4. The humour and the light
Yes, the film is more tonally darker and a lot of the colours are darker, but I think what we’re really seeing here is contrast as there is so much colour through the darkness. The Knight Bus flooring it through central London at night, the bright orange pumpkins that the threesome hide behind near the dark forest walls, the glimmer of greens and reds through the torrential rain during the Quidditch match. Things may have gotten darker, but that’s allowed for the beautiful contrast.
The same goes for the humour. The darker the stories get, the more humour seems to be injected. The Knight bus conductor and is bodily-impaired friend on the mirror, the fantastic Emma Thompson’s Professor Trelawney and her predictions, the Monster Book of Monster and even the stuff that’s added like “Is that really what my hair looks like from the back” isn’t cheesy and it gives the film a relatability.

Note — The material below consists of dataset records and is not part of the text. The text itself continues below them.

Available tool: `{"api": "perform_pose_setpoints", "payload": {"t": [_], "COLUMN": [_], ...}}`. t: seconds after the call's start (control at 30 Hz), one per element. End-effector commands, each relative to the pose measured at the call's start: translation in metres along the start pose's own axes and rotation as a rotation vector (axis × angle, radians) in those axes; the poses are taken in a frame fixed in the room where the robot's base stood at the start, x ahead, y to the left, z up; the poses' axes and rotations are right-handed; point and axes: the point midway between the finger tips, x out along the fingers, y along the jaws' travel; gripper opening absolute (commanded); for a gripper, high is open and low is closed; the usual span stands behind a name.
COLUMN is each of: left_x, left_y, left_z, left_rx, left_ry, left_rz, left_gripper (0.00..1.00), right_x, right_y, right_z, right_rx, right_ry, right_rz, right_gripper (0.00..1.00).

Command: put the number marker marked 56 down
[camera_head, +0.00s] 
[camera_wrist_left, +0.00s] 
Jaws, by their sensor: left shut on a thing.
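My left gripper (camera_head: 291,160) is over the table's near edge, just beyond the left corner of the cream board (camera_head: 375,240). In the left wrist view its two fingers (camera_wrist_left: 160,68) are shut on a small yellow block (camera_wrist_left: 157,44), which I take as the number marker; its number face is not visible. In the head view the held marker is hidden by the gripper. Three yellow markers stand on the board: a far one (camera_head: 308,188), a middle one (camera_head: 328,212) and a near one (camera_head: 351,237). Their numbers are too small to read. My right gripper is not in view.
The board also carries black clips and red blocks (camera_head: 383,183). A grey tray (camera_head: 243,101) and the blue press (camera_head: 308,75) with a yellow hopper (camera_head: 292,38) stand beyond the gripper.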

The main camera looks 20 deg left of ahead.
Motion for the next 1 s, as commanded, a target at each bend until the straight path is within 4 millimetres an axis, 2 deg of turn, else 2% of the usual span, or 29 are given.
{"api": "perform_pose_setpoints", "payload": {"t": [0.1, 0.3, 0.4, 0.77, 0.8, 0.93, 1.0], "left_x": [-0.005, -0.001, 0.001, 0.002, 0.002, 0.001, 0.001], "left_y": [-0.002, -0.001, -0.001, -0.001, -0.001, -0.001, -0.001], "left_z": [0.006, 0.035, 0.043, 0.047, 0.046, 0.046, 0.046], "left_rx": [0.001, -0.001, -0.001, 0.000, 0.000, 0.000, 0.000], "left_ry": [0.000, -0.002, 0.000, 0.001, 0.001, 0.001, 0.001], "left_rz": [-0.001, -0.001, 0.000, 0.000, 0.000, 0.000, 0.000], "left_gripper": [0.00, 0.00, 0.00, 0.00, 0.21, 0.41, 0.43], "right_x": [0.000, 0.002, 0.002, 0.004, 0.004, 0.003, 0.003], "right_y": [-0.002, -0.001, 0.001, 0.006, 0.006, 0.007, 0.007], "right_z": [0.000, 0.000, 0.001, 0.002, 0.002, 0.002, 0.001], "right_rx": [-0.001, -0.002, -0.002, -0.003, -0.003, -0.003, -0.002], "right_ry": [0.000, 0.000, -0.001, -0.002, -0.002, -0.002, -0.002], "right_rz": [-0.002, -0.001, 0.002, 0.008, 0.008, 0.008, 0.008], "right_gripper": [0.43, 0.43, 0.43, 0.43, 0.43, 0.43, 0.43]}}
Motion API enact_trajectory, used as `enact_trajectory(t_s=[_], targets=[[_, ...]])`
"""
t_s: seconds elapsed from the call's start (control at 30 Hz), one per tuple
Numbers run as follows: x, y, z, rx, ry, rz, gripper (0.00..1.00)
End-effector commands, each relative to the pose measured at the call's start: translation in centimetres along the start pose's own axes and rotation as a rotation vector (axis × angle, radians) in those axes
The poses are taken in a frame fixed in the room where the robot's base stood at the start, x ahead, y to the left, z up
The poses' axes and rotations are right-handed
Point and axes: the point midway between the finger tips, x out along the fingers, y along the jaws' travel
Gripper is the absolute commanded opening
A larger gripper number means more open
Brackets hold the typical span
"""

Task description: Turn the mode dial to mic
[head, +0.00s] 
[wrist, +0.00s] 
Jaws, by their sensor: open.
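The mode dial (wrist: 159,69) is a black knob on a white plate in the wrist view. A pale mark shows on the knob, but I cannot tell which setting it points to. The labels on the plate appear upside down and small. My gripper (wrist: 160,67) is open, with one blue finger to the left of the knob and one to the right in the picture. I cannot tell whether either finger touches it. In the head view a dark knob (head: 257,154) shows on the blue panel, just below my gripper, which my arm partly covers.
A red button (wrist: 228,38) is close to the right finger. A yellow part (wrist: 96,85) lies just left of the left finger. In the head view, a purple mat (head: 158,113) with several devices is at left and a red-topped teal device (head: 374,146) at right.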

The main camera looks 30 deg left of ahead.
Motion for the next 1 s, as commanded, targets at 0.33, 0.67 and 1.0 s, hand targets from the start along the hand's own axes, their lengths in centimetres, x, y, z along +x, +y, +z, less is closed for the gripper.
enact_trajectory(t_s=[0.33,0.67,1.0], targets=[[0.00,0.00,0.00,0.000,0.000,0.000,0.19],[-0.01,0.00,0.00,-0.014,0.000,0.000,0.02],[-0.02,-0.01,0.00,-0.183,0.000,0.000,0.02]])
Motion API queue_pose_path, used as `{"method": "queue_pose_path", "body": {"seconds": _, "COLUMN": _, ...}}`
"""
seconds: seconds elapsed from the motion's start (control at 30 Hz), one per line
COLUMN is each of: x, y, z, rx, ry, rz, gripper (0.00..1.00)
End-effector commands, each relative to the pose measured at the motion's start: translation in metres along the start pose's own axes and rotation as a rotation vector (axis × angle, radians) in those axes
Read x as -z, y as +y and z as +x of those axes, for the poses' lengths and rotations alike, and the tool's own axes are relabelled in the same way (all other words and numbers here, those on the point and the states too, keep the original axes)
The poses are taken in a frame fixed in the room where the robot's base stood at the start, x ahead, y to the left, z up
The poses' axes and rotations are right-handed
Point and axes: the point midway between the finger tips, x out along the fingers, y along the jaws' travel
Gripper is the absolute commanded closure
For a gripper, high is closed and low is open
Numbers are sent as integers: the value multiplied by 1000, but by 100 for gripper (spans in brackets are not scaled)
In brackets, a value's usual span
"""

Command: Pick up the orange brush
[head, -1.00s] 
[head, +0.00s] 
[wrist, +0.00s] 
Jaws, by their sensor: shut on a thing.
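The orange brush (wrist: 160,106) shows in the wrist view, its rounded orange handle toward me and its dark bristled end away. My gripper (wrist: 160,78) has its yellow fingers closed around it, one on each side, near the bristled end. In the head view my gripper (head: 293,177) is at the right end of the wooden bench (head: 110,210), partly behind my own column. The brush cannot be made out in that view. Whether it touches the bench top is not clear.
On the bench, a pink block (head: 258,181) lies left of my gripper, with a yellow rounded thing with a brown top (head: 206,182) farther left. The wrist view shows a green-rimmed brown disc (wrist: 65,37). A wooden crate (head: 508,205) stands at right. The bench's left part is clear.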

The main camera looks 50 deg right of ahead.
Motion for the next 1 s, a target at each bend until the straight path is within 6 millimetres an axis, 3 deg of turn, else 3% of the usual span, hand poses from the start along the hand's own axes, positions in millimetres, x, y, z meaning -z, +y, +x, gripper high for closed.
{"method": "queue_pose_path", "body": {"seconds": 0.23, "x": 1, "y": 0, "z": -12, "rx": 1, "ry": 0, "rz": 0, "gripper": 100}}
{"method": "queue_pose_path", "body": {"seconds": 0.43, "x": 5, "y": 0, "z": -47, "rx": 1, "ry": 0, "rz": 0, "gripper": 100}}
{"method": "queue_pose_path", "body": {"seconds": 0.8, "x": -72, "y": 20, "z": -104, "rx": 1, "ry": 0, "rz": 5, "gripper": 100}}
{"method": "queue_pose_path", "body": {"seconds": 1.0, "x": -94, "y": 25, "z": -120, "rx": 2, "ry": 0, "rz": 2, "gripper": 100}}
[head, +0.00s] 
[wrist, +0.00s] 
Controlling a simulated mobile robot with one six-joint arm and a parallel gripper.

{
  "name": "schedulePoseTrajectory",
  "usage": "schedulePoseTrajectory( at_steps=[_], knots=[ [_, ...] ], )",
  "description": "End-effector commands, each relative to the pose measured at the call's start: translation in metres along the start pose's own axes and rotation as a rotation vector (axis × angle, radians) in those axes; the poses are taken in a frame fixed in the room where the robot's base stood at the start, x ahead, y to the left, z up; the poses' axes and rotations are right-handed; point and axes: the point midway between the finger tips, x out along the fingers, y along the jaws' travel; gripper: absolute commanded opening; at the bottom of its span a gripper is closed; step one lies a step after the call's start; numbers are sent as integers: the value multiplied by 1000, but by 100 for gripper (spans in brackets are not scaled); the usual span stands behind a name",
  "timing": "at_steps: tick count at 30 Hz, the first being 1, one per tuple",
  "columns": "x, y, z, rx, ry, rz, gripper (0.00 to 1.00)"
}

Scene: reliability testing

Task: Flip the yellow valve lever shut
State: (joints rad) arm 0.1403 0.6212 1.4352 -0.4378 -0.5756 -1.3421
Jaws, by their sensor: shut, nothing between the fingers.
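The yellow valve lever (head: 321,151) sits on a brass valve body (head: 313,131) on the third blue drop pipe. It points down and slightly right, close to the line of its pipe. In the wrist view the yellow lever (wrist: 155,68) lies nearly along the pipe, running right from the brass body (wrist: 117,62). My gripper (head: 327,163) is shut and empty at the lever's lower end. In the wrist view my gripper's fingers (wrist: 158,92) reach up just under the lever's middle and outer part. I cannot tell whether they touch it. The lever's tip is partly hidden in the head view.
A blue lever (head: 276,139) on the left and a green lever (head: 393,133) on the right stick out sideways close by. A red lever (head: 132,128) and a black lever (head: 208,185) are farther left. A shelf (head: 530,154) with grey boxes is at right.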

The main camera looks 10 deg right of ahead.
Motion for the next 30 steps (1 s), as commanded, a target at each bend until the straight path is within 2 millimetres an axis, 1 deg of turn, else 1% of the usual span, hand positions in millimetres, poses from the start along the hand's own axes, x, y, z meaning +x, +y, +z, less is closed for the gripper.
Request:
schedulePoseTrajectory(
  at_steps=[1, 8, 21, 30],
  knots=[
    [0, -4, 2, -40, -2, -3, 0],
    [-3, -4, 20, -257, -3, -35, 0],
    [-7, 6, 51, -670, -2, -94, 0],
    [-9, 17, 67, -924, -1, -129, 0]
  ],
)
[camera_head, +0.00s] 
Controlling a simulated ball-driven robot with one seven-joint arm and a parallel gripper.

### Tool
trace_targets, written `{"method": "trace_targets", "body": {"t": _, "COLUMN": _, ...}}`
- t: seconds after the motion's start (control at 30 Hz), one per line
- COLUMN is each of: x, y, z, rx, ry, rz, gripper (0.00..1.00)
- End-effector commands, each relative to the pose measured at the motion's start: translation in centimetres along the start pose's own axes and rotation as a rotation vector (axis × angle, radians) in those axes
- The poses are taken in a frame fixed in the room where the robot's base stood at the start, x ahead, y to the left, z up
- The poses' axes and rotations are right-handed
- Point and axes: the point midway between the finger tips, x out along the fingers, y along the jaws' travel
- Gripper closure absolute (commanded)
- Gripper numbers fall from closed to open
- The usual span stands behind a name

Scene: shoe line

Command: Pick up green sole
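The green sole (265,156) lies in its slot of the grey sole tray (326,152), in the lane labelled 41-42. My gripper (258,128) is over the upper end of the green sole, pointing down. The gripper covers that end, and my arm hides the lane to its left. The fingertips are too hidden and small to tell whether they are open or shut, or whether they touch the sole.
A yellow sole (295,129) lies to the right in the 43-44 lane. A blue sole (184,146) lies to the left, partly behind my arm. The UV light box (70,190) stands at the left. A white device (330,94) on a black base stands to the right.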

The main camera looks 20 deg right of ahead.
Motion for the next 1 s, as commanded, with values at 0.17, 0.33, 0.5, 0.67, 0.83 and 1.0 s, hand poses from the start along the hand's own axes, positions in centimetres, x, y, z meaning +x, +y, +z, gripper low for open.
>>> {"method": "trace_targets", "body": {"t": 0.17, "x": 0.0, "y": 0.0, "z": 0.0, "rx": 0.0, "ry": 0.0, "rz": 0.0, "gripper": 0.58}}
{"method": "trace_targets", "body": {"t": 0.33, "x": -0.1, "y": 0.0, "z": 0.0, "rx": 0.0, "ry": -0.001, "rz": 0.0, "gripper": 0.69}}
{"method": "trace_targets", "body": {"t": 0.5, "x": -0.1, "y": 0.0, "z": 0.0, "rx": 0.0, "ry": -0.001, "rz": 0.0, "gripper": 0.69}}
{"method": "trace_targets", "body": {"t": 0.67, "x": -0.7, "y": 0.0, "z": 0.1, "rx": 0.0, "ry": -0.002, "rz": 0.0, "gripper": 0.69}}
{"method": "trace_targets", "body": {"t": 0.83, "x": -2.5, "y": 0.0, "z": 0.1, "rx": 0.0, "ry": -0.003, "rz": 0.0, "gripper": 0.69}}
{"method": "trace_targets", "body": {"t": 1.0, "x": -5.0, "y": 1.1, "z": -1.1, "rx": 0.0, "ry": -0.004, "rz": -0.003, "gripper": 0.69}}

The humour that Cuarón would introduce in Prisoner of Azkaban would stem through the rest of the series, especially Half Blood Prince (2009) which I think is the funniest of the series.
5. Gary Oldman
Okay, sooo… I’m not sure how much input Cuarón would have had in casting, but what a casting choice. YES.
What are your thoughts on Harry Potter and the Prisoner of Azkaban? Do you regard it as the best? There are no wrong answers on opinion after all!